Questo passo tratto dalle Confessioni di Sant’Agostino (X,8) coglie con straordinaria profondità il sentimento poetico che possono suscitare gli archivi, inestimabili contenitori di memorie, liberandoci da quell’idea, purtroppo diffusa, che le raccolte di carte e documenti del passato, spesso coperte di polvere e avvolte da un tenebroso silenzio, quando risultano abbandonate e dimenticate, siano da distruggere.

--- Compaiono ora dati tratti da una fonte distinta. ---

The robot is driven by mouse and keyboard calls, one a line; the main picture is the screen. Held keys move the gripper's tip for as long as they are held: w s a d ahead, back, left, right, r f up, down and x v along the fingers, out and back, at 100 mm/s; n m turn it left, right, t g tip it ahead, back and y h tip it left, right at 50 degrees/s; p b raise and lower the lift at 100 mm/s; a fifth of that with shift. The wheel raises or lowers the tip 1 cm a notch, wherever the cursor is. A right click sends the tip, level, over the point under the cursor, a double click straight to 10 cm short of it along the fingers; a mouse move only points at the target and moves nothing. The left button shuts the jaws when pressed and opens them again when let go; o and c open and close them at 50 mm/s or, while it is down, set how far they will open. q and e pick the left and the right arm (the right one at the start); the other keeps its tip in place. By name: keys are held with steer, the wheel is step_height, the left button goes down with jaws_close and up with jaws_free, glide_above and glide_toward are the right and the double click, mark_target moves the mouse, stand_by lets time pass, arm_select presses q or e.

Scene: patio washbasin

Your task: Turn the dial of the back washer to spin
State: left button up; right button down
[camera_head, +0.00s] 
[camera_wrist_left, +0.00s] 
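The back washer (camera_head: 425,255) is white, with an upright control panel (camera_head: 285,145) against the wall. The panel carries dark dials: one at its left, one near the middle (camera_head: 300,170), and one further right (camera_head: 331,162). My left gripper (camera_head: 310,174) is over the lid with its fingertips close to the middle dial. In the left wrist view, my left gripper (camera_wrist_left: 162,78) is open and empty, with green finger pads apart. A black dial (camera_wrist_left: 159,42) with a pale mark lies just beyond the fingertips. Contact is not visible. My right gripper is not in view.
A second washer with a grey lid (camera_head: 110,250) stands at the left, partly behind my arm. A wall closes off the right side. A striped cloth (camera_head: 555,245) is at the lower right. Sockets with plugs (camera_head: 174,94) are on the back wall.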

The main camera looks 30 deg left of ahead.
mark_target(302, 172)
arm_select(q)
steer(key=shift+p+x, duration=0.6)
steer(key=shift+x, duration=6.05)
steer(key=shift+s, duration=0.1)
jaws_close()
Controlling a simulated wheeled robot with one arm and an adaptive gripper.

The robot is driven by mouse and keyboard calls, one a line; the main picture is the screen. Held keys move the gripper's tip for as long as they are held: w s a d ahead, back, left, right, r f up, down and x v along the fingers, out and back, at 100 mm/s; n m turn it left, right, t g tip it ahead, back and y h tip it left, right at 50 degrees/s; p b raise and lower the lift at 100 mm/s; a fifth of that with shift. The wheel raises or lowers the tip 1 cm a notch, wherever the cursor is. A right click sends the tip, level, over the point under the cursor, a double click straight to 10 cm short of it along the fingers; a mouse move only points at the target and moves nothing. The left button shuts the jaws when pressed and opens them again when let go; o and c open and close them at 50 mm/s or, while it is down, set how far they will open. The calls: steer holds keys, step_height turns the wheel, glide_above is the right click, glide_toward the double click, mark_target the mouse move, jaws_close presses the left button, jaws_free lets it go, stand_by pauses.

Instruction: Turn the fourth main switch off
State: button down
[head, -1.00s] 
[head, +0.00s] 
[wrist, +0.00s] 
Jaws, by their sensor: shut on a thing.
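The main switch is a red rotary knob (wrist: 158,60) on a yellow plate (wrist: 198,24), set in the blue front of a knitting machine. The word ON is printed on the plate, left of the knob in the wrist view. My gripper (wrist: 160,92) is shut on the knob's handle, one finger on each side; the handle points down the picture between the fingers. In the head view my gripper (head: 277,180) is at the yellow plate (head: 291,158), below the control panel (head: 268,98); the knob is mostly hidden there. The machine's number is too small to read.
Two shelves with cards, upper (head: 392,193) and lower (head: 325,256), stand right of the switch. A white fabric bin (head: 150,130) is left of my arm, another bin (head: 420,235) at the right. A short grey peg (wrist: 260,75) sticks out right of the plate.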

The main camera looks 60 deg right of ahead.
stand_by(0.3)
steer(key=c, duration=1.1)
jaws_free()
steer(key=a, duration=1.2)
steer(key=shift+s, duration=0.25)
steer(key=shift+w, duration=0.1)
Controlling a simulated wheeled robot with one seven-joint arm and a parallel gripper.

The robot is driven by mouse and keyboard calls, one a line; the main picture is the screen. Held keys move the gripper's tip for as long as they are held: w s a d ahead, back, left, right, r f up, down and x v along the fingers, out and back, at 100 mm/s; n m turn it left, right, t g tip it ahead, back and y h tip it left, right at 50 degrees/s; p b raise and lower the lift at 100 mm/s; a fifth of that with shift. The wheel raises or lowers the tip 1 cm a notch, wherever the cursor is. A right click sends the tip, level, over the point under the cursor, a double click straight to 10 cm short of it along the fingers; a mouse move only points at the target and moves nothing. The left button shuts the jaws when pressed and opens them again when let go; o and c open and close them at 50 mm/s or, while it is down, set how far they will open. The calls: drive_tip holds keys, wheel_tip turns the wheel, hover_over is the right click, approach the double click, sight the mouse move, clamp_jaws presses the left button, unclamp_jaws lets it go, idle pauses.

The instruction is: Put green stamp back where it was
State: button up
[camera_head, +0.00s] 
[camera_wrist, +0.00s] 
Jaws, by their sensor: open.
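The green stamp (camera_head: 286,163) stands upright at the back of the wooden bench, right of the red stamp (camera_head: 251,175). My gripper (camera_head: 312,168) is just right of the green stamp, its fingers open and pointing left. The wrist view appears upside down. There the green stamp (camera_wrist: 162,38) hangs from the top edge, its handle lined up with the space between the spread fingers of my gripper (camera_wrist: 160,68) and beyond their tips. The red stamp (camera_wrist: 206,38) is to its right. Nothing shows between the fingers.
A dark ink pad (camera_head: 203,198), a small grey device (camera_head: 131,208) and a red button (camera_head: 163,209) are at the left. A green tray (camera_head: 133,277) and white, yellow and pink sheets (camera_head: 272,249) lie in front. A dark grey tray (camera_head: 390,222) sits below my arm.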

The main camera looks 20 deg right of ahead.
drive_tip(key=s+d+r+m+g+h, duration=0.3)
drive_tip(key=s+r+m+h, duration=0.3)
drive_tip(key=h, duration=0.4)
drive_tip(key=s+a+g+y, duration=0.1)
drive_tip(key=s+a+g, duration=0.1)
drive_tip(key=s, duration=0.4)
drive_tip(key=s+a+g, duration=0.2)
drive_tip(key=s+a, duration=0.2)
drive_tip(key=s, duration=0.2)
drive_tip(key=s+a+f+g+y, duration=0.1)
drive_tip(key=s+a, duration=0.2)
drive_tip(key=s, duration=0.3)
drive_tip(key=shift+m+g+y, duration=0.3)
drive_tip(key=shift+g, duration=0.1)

Quei fogli ingialliti e fragili ricchi di notizie relative a missive ufficiali, al curriculum scolastico degli allievi e dei docenti dell’Accademia, a concorsi, a suppliche, ad atti notarili, ad acquisti, ad inventari, a relazioni, raccolgono, attraverso i segni grafici della scrittura, frammenti di vita quotidiana, pensieri ed episodi che hanno costruito la giornata di un artista, rivelandoci, spesso, lati sconosciuti della sua personalità e umane vicende, che pure hanno contribuito a tracciare la storia della nostra prestigiosa Istituzione. Quando apriamo i volumi, alla ricerca della paternità di un oggetto o di un atto, e cominciamo a far scorrere gli occhi, le parole di cui cerchiamo di cogliere il significato cominciano a prendere forma e suono: parlano e attestano i pensieri, i sentimenti, le emozioni, le passioni di chi le ha scritte o trascritte. Talvolta si tratta di lagnanze, come quella del principe di Belmonte rivolta al direttore Giovanni Mugnai per i pochi lavori che si fanno nel Real Laboratorio di Pietre Dure, che per tale motivo rischia di essere chiuso dal sovrano: “Ora con mio sommo rincrescimento sento da cotesti Professori che per tutti si travaglia fuor ché per il re: si apre il laboratorio due ore prima dello stabilito per dar comodo a’ Professori di lavorare per proprio conto: si consumano gli ordegni, e materiali di S.M. e specialmente una quantità prodigiosa di smeriglio, e di filo di ferro e poi con estrema impudenza si mandano a vendere i lavori fatti, sino nelle pubbliche botteghe. È imperdonabile una simile sfacciata condotta, ed ella avrebbe dovuto metterci riparo, o rendermene inteso. Ma bisogna finirla. Io voglio vedere dei lavori spessi, e sollecitamente terminati per presentarsi a S.M.: nessuno ardisca travagliare per gli altri dentro al Laboratorio, e ciascuno senza scusa sia pronto al proprio impiego e lavoro nelle ore assegnate, non dandosi ad alcun adito, ne prima, ne dopo” (7 aprile 1790).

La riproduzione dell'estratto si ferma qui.